__Robot episode data__.
# # #
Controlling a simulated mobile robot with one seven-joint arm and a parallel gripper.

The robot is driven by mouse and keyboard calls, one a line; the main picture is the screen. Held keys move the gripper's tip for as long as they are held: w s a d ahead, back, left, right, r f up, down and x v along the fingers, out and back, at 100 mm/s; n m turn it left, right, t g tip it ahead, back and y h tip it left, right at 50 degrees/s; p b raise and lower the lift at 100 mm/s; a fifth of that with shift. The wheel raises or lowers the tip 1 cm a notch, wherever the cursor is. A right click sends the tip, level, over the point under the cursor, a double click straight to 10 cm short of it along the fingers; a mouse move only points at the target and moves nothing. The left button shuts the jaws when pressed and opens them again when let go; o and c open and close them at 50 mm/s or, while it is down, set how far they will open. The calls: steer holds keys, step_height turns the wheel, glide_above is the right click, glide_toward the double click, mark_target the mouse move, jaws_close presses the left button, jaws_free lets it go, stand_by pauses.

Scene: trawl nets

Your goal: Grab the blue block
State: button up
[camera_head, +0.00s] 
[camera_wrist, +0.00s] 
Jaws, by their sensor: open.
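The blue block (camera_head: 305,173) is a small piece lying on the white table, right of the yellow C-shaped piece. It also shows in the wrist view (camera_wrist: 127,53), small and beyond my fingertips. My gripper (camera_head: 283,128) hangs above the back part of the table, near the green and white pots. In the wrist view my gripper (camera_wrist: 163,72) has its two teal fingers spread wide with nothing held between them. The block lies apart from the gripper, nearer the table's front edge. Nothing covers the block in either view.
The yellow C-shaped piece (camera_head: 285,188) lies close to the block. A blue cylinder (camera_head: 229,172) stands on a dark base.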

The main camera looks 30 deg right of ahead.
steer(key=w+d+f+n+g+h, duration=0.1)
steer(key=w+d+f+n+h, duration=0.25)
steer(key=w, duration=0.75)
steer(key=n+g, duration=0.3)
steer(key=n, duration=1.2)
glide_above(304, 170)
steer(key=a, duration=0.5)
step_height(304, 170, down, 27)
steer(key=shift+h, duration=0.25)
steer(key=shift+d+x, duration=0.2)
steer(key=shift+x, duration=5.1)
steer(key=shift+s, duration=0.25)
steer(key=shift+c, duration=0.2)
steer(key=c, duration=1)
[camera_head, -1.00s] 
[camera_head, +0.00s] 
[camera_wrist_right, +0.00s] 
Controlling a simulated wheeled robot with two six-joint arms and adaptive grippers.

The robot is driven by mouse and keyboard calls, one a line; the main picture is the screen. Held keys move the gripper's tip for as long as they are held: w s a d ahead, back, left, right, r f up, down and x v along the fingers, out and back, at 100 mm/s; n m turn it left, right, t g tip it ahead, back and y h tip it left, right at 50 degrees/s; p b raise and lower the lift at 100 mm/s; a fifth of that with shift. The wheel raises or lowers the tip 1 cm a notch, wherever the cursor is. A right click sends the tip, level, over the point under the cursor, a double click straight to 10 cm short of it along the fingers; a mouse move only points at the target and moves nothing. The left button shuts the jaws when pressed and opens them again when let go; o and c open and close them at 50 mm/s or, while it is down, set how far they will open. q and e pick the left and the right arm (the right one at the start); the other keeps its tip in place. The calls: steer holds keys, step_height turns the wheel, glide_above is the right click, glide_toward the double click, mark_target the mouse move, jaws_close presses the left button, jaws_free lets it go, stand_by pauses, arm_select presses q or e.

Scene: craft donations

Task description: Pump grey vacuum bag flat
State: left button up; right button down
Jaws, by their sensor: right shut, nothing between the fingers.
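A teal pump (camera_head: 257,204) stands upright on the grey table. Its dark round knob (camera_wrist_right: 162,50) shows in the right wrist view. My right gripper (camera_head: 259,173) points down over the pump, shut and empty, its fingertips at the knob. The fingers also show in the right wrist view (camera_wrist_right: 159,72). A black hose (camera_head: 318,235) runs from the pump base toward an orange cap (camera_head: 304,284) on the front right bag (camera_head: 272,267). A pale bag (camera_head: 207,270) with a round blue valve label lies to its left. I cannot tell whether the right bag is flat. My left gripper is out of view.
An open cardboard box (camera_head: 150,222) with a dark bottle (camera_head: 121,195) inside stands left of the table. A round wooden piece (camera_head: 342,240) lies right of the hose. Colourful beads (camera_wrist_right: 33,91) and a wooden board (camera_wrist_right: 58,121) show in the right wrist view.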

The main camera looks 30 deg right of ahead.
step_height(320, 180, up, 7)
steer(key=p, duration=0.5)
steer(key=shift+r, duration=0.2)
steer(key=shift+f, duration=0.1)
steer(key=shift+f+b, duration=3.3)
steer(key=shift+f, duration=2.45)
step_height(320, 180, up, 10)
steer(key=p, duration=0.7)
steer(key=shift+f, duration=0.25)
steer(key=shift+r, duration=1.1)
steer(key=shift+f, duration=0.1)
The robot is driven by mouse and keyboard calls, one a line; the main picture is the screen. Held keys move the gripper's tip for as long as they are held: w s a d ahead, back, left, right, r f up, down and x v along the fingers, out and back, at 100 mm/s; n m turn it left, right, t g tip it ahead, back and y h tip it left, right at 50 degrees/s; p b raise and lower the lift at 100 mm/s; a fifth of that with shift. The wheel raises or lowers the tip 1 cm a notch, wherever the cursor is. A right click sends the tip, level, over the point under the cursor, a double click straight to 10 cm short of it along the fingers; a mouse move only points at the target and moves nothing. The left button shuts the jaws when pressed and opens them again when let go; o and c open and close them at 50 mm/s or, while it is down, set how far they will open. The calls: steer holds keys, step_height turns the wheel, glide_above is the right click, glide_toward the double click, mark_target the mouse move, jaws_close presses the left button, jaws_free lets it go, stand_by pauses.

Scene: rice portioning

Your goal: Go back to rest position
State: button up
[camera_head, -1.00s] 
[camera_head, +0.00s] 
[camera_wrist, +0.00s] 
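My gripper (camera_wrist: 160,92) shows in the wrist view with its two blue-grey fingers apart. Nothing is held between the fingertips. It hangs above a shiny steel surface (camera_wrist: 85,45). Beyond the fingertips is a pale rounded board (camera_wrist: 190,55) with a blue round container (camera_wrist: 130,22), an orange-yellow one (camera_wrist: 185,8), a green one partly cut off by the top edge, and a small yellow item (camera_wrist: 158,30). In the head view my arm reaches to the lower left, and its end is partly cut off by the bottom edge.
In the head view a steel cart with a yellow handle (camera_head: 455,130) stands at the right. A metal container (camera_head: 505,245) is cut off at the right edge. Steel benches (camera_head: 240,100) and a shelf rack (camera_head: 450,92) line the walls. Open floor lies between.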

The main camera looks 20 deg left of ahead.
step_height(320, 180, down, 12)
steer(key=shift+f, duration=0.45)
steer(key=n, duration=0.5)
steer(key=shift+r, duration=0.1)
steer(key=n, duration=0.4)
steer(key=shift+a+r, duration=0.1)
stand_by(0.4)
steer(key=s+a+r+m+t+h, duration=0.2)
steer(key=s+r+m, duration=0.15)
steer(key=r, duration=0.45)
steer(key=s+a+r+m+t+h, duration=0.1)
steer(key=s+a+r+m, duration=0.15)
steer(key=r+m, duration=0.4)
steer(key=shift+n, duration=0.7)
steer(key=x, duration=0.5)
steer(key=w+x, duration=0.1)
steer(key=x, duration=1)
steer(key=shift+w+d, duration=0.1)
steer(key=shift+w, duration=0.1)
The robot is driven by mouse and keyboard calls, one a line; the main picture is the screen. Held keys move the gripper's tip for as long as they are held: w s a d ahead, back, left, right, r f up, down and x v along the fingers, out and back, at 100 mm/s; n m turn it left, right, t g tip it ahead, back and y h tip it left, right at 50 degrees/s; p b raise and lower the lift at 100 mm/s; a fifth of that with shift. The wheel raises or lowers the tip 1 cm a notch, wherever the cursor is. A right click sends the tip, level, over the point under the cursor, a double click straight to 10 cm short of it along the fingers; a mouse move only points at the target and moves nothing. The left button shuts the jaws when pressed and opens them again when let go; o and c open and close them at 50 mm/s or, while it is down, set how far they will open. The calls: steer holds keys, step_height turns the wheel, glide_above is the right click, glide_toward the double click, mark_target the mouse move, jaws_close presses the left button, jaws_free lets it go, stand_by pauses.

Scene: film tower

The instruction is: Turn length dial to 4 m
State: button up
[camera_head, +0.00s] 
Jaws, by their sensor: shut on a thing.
# # #
__EXERCISE DETAILS__. Where a line of the material above holds the string "simulated", copy that line.

__CORRECT RESULT__.
Controlling a simulated mobile robot with one seven-joint arm and a parallel gripper.
Controlling a simulated wheeled robot with two six-joint arms and adaptive grippers.

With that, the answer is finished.